Helen Mirren stars as Elizabeth II in a dramedy about the beloved figurehead and her less than beloved family. Does British tabloids one better by coupling snark, satire and general salaciousness with considerable Oscar buzz. Rated PG-13





The Return


All right, kiddies, ready for an analogy that won't be on your SATs? Sarah Michelle Gellar is to PG-13 horror schlock as curry is to Indian food: ubiquitous and, in the wrong doses, upsetting to the ol' stomach. Surprise, she's at it again in The Return, playing a Midwestern sales rep whose door-to-dooring is interrupted by supernatural dreams and visions. These dreams and visions, as you might expect, are evil, and lead her down a prairie dog hole of mystery and jump-cut thrills. Rated PG-13.





SANTA CLAUSE 3


There's more fine print in Tim Allen's little Santa contract, and this one says ... well, we're not sure what it says. It certainly doesn't make any sense.
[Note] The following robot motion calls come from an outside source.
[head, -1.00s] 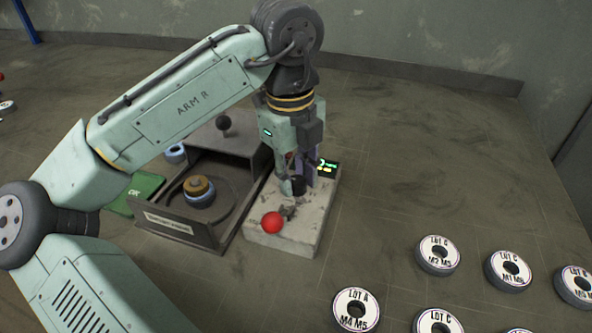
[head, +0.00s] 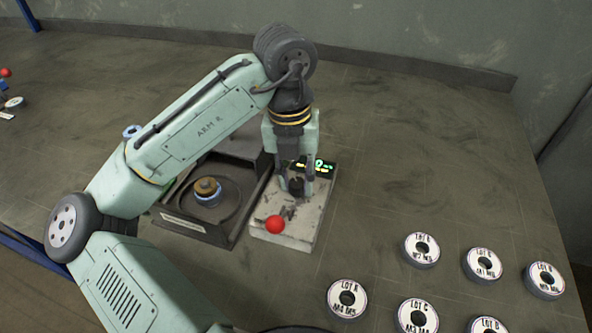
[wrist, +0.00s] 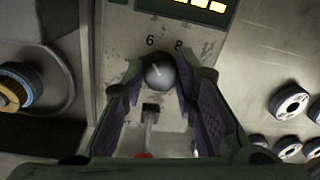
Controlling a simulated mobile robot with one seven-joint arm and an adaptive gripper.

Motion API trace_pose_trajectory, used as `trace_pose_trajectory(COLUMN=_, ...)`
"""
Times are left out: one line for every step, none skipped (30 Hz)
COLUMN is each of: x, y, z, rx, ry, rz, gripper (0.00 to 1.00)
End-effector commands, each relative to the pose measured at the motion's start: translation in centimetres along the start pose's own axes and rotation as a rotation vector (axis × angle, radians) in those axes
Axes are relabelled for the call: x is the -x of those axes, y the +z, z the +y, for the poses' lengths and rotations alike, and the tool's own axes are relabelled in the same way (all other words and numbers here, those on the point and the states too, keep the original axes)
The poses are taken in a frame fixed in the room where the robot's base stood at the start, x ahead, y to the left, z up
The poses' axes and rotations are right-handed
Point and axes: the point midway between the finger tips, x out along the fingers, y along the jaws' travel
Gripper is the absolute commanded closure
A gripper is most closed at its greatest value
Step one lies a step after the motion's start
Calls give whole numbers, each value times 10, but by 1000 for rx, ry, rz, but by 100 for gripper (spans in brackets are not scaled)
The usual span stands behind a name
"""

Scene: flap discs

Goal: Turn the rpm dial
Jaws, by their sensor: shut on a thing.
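The rpm dial (head: 296,187) is a dark round knob on a worn grey control box (head: 297,228). In the wrist view the dial (wrist: 160,71) sits between the purple-padded fingers, below the printed marks 6 and 8. My gripper (head: 296,190) points down from above and is shut on the dial; it also shows in the wrist view (wrist: 160,76). A dark display (head: 319,167) with lit green and yellow marks is behind the dial. Its digits are too small to read. The dial's pointer cannot be made out.
A red ball-shaped knob (head: 275,224) stands on the front of the box. Left of it is a dark open machine (head: 205,237) holding a disc stack (head: 207,190). Several labelled discs (head: 421,250) lie at the right front. The table at the back right is clear.

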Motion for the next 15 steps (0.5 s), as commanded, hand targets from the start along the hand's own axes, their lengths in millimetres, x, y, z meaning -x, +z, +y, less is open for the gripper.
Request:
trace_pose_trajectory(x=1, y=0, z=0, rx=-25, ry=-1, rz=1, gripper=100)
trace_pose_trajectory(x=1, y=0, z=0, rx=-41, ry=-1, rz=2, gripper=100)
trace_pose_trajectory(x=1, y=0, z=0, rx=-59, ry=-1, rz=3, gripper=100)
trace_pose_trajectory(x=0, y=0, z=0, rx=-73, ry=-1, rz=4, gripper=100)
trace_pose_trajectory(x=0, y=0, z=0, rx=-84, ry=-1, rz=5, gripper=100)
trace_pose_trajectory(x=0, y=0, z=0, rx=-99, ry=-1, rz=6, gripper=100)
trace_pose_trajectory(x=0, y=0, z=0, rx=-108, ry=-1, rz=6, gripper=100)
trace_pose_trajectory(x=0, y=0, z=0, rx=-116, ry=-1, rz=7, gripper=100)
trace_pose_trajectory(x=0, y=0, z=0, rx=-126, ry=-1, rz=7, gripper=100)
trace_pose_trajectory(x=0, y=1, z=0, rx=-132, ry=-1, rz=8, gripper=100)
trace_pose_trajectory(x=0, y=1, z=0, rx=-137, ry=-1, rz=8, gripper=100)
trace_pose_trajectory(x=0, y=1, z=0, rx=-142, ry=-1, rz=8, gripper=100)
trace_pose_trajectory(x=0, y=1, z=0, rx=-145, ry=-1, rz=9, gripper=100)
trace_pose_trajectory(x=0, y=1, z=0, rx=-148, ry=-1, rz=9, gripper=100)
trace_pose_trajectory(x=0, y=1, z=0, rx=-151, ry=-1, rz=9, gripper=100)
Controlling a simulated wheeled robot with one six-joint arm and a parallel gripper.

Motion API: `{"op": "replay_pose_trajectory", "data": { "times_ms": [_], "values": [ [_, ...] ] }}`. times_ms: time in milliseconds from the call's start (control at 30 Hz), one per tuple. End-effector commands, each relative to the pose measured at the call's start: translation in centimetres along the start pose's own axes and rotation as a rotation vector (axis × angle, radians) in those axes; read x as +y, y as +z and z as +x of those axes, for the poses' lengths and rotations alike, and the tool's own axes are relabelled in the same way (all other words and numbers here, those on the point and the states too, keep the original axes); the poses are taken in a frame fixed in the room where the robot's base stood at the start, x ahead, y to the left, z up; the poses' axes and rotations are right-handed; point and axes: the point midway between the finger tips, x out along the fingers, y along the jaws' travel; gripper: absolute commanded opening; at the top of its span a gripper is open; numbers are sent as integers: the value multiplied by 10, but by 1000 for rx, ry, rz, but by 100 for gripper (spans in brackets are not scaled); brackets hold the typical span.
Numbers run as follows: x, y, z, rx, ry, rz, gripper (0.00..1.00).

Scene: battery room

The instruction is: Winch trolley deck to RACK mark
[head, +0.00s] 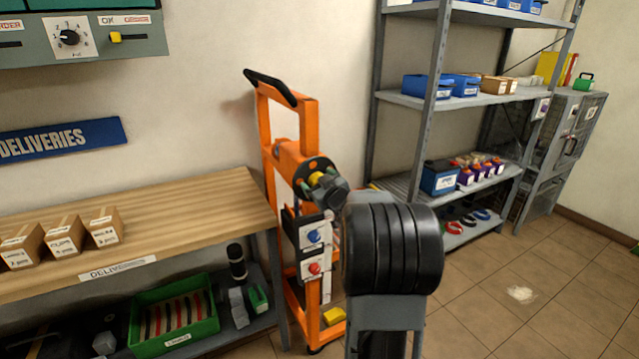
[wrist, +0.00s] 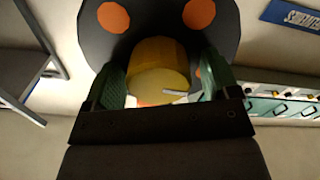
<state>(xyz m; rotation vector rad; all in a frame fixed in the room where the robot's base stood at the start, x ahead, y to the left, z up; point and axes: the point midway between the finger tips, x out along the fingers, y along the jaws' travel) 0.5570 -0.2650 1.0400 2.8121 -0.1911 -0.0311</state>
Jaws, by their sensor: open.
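The orange trolley (head: 311,125) stands against the wall between the bench and the shelving. A dark round disc (head: 318,164) with orange spots is on its upright. A yellow knob (head: 316,178) sits at the disc's middle. In the wrist view the disc (wrist: 152,22) fills the top, and the yellow knob (wrist: 158,78) lies between my fingers. My gripper (head: 324,185) is open around the knob; I cannot tell if the fingers touch it. White panels with a blue round part (head: 314,236) and a red one (head: 315,268) are below. My arm hides part of the trolley; I cannot make out the RACK mark.
A wooden bench (head: 170,215) with small cartons (head: 62,236) is at left, a green crate (head: 175,318) beneath it. Grey shelving (head: 440,103) with blue bins stands at right. The tiled floor (head: 565,290) at right is open, with a pale patch.

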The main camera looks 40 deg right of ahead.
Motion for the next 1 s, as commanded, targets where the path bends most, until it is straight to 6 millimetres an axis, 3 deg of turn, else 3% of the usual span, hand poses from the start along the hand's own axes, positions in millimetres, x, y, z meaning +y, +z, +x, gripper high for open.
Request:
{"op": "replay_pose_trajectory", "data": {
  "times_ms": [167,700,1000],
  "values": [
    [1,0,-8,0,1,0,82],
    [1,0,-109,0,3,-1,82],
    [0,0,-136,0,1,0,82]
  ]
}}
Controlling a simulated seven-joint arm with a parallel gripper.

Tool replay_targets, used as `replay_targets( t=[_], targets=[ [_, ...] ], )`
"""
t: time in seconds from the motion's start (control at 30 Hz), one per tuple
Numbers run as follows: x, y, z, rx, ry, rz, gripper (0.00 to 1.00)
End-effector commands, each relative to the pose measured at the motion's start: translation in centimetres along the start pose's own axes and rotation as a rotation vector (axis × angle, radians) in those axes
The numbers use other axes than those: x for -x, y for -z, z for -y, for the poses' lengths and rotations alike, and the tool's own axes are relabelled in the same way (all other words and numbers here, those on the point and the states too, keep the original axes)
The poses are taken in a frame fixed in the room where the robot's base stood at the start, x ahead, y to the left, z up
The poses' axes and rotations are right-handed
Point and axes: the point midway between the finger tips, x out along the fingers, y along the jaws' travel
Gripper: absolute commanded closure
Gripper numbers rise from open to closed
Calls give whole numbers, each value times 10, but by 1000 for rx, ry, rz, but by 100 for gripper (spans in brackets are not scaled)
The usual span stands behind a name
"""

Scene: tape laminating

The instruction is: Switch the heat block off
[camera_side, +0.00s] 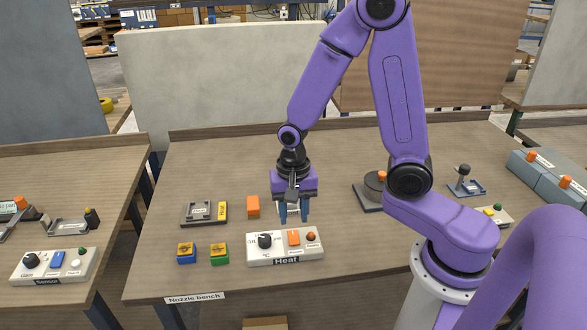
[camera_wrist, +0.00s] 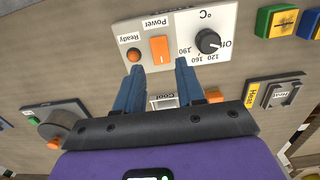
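The heat block's control is a white panel (camera_side: 285,258) labelled Heat, near the bench's front edge. It carries a black dial (camera_side: 264,240), an orange Power switch (camera_side: 293,237) and an orange-red Ready lamp (camera_side: 311,237). In the wrist view the Power switch (camera_wrist: 159,49) lies just beyond my fingertips, roughly in line with the gap between them. The dial (camera_wrist: 208,41) is to its right and the lamp (camera_wrist: 134,55) to its left. I cannot tell the switch's position. My gripper (camera_side: 293,218) points down behind the panel; its blue fingers (camera_wrist: 162,66) are apart, with nothing held between them.
An orange block (camera_side: 253,206) stands left of my gripper. A grey fixture with a yellow strip (camera_side: 205,212) lies farther left. Blue (camera_side: 187,254) and green (camera_side: 219,255) yellow-topped buttons sit left of the panel. A part labelled Cool (camera_wrist: 165,101) is partly hidden behind my gripper.

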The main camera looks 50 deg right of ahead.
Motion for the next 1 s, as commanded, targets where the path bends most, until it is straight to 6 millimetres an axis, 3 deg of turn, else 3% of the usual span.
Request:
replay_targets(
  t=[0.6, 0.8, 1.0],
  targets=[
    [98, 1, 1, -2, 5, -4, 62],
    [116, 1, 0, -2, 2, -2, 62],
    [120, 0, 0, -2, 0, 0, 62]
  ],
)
Somehow, "the escape clause" means Santa and his (never before seen) nemesis Jack Frost (Martin Short) get to go back in time or something. Rated G





Saw III


We've always believed that the first Saw was built out of a love for David Fincher's Se7en and an idea for a punny tag line ("See Saw" nearly made us puke). So what direction does the third installment take when the first was essentially directionless? More blood; more wanky, carpe-diem pseudo-philosophy; and a prot & eacute;g & eacute;. Yeah, a prot & eacute;g & eacute;. Rated R.





Stranger Than Fiction


A good, fun premise (novelist is writing a story about a character who happens to be real, and decides she ought to kill him off), some great acting (Will Ferrell's best) and very good direction from Marc Forster (Monster's Ball, Finding Neverland, the crappy but visually gorgeous Stay) ultimately devolves into a pedantic, quasi-philosophical think piece whose climax hinges on an ethical no-brainer that is nonetheless given 20 minutes of sappy hand-wringing to arrive at an obvious conclusion. Give it an "A" for effort, but this bad boy needed way more work at the screenwriting stage. (LB) Rated PG-13.